__WORK TO COMPLETE__.
Restate word for word the lines from the one containing "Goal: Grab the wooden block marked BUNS" through the end of the listing below, with both ends included.

__SUPPLIED MATERIAL__.
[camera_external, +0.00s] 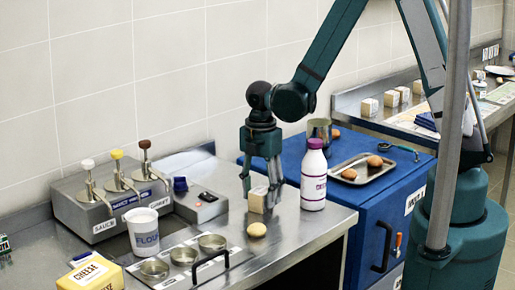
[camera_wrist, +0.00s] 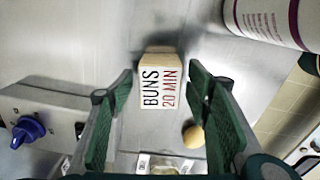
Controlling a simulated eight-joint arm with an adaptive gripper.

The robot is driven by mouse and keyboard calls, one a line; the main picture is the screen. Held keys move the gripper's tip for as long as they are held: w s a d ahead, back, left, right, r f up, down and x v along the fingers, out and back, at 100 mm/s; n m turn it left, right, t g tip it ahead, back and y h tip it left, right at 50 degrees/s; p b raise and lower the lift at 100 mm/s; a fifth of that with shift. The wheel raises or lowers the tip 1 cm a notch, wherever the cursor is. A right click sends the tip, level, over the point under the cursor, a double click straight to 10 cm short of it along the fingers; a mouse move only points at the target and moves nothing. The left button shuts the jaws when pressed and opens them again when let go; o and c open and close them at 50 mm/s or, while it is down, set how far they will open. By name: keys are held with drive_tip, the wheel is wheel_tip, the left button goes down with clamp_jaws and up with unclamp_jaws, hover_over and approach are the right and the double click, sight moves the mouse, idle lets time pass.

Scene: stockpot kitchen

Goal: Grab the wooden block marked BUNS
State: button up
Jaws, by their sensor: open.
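The wooden block marked BUNS (camera_wrist: 159,82) stands on the steel counter, with "BUNS 20 MIN" on the face toward the wrist camera. In the external view the block (camera_external: 257,200) is partly hidden behind my gripper's fingers. My gripper (camera_external: 262,190) points down over the block. In the wrist view its two green fingers (camera_wrist: 158,115) are spread, one on each side of the block, with a gap on both sides. Nothing is held.
A white bottle with a purple cap (camera_external: 314,178) stands close on the right. A round yellowish bun (camera_external: 256,230) lies just in front of the block. The sauce dispenser (camera_external: 112,203) and a grey box with a blue knob (camera_external: 200,205) are to the left.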

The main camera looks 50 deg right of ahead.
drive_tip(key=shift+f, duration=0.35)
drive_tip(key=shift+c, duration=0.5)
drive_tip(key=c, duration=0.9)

__PROBLEM SOLUTION__.
Goal: Grab the wooden block marked BUNS
State: button up
Jaws, by their sensor: open.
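The wooden block marked BUNS (camera_wrist: 159,82) stands on the steel counter, with "BUNS 20 MIN" on the face toward the wrist camera. In the external view the block (camera_external: 257,200) is partly hidden behind my gripper's fingers. My gripper (camera_external: 262,190) points down over the block. In the wrist view its two green fingers (camera_wrist: 158,115) are spread, one on each side of the block, with a gap on both sides. Nothing is held.
A white bottle with a purple cap (camera_external: 314,178) stands close on the right. A round yellowish bun (camera_external: 256,230) lies just in front of the block. The sauce dispenser (camera_external: 112,203) and a grey box with a blue knob (camera_external: 200,205) are to the left.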

The main camera looks 50 deg right of ahead.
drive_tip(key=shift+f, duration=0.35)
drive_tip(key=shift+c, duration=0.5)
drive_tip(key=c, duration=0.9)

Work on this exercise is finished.